The discussion you started earlier continued. There will be even more later in the week. Be sure to come back tomorrow as well, as Stephen Graham Jones will be guest blogging.
The Roundtable Continued:
I didn’t think the footnotes were as successful as a storytelling device, When I think of digressions, I think of Herodotus---called the Father of History, the Father of Lies. His book The Histories contains all sorts of digressions. He spends a good portion of the book talking about Egyptian history. That’s the kind of storytelling I enjoy. Since the footnotes interrupted my flow of reading, I regarded them as unwanted intrusions. Even after getting into a flow of reading, looking up at the story and looking down at the footnotes, I didn’t like them that much.
I did like that it was a trilogy and I agree with Anne that the middle section was the weakest. I liked the deconstruction of the horror genre going on throughout the book. That was its strength to me. At first I was worried---it can be really annoying to watch a film with a film geek. Did anyone else like that aspect of the book?
I don’t think I had as much of a problem with the second section as the rest of you seemed to. To be honest, my larger problem was with the very beginning of the novel, which, in retrospect, should have been expected based on the idea of Jones writing this study of a trilogy of movies – there was the whole having to learn the characters and have all of the camera angles set up, etc.
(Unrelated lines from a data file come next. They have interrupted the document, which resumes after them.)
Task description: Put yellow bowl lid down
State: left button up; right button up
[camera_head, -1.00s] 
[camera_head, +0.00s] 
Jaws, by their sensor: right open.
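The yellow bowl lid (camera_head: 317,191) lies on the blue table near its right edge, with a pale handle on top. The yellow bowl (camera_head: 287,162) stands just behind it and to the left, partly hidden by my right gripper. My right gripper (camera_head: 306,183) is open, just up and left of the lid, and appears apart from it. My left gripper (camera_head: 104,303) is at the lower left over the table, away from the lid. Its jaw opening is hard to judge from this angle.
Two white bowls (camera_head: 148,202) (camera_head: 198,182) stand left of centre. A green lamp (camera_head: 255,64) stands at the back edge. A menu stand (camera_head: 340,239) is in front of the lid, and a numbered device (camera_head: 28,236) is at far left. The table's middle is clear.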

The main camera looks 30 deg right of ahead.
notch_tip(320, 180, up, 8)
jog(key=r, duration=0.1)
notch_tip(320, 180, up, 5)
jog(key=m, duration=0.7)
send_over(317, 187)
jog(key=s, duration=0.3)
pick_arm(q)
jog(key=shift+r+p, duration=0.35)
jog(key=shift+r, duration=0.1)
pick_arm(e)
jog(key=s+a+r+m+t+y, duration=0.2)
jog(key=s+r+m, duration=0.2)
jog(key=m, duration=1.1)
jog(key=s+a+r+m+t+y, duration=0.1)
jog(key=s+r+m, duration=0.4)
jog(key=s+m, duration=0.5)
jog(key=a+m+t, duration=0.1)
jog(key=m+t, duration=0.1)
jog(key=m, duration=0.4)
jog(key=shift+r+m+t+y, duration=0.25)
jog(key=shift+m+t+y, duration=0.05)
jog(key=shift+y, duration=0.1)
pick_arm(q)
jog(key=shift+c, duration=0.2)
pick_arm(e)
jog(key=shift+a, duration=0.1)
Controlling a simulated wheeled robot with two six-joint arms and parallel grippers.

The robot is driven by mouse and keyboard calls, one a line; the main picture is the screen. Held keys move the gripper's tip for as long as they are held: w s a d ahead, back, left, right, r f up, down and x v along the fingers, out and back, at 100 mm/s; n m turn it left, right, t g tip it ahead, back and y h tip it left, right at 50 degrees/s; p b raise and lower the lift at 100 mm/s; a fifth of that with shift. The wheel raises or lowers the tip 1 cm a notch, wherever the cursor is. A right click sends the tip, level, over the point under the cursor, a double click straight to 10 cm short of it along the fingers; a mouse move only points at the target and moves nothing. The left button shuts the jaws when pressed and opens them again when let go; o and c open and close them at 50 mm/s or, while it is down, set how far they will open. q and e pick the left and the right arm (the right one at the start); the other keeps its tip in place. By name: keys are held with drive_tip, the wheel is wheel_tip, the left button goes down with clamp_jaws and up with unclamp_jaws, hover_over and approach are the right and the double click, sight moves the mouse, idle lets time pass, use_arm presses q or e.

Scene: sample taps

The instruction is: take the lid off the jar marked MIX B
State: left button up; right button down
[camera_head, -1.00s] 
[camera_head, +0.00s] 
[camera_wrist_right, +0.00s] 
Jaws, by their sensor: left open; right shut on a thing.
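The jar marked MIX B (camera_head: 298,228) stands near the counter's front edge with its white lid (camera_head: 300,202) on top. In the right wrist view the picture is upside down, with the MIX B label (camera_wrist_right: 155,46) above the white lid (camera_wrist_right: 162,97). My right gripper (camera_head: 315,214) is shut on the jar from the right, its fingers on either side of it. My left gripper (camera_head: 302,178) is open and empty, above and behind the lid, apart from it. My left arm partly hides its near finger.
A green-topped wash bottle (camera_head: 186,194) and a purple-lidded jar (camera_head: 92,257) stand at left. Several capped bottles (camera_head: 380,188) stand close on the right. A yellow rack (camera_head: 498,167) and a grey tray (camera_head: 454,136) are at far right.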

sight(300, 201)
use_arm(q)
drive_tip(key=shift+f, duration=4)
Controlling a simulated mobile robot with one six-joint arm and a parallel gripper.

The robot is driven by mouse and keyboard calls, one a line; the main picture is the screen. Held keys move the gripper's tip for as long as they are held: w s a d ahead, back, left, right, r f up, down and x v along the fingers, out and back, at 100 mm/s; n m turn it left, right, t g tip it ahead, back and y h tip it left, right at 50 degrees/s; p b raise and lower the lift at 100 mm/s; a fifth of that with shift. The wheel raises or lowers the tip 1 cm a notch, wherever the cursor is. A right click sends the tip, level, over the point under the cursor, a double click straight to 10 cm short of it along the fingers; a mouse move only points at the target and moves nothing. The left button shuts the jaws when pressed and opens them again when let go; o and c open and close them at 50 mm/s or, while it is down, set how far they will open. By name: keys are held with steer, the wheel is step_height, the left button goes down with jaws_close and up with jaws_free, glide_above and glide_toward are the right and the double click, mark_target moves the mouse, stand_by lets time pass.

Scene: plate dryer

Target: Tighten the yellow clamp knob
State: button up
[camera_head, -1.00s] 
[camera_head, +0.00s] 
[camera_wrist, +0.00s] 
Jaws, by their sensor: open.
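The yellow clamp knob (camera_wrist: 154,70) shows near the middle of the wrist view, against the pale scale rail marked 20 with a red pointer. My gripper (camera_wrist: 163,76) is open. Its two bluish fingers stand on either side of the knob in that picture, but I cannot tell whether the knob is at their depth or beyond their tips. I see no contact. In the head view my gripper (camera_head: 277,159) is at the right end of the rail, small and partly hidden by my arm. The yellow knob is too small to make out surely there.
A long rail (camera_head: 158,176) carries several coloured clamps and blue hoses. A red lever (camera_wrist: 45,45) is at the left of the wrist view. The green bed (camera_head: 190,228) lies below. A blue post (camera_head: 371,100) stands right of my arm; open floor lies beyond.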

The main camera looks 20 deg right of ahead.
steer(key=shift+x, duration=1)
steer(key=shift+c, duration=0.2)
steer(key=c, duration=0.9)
Getting back to the footnotes for one more aspect of them – do you believe they are all accurate? Do they need to be? This was, after all, a novel. Did you assume Jones did his research on everything? Or that possibly he truly is an expert on both horror movies and 80’s hair metal bands? Did the fact that Black Christmas really was a movie, or that Cinderella really pumped out three or four albums in the late 80’s lead to your assumption that everything in the footnotes was from our own reality, and not necessarily the reality of the fictional world Jones created?
Based on the premise of the book, and the fact that I recognized many of the movie titles and band names, I have to admit, I assumed they were accurate and believed Jones probably did research on the movies. I thought he might have known the music – there wasn’t that much information in that area and that which he included is pretty common if you were a fan of the hair metal genre – though when he slides out of the hair metal bands, and the movie business, I’m not as sure. Were I to find out that something was not exactly accurate, as I believe most of it to be so, I don’t think it would affect my reading of the book.
I’ll have to answer “all of the above” in regards to the validity of the footnotes. Jones really does possess an encyclopedic knowledge of many things. Horror films, music, literature, manufacturers of cowboy boots, old-fashioned western shirts with pearl snaps, and Conan are just a few areas of expertise for him. So I’m quite certain that many of the footnotes simply flew off the top of his head.
At the same time, the movie information was so extensive and exhaustive, with release dates, directors, and other specific facts, that I assumed he also did some serious research. I believe I’ve seen him allude to various reference books that bolstered the movie data. And, of course, he refers to sources such as Mark Whitehead’s SLASHER MOVIES in the acknowledgments section. And that is a real book, or at least it’s on Amazon, which hints at my next point…
While I tip my cap to Jones’s extensive knowledge of these subjects, and to his detailed research, I’m not necessarily ready to believe that every single footnote is one hundred percent true. As Dan says, “This was, after all, a novel.” So I’m also willing to accept the fact that he might have twisted some “facts” to support the needs of the story or even a particular page. I wouldn’t be surprised if some of the footnotes are small whimsies, seeded throughout the text the way mischevious software developers sprinkle Easter eggs throughout their code.
And, finally, there is always the potential for error. With this many notes it would be an understandably human issue to just flat out get a fact wrong.
All of which is to say that I don’t believe the veracity or accuracy of the footnotes matters at all to the enjoyment of the book. I didn’t read these footnotes as scientific fact. Unlike some people, those folks who actually wanted to see if gasoline and frozen orange juice concentrate make napalm, I didn’t feel the urge to fact check. There were a few footnotes that I questioned but they didn’t impact my thoughts on the novel. The footnotes enabled me to add a few movies to my Netflix queue so that was real enough for me.
I agree with Scott’s assertion that if all of the footnotes are not accurate it would not change my enjoyment level. In fact, to be truthful, I think if I don’t find out that he made up at least one or two things I’d probably be more disappointed than to find out he made an error with one he intended to be correct.
Did Jones’ afterward prompt to think about looking for any of the many other examples he gave of books, comics, movies, etc. that had intrusions such as his own use of footnotes?
Have to say, I also thought that some of the dialogue was just a little short, or maybe flat. But I think that it worked due to the horror film aspect of the novel, where in a novel that I might have tried to read as something more realistic, that is, within our world, I think this would have bothered me.
And, not to give it away, but was the ending a surprise to anybody? Did the reference to the name on the notebook cause you at all to think of the short film that Jones acknowledges in his afterward? It’s the first thing that I thought of when I read the name – and I must admit, it was one of the first film references I would have caught without him stating it. Did anybody else think it was slightly odd that he noted this in the afterward and not in a footnote?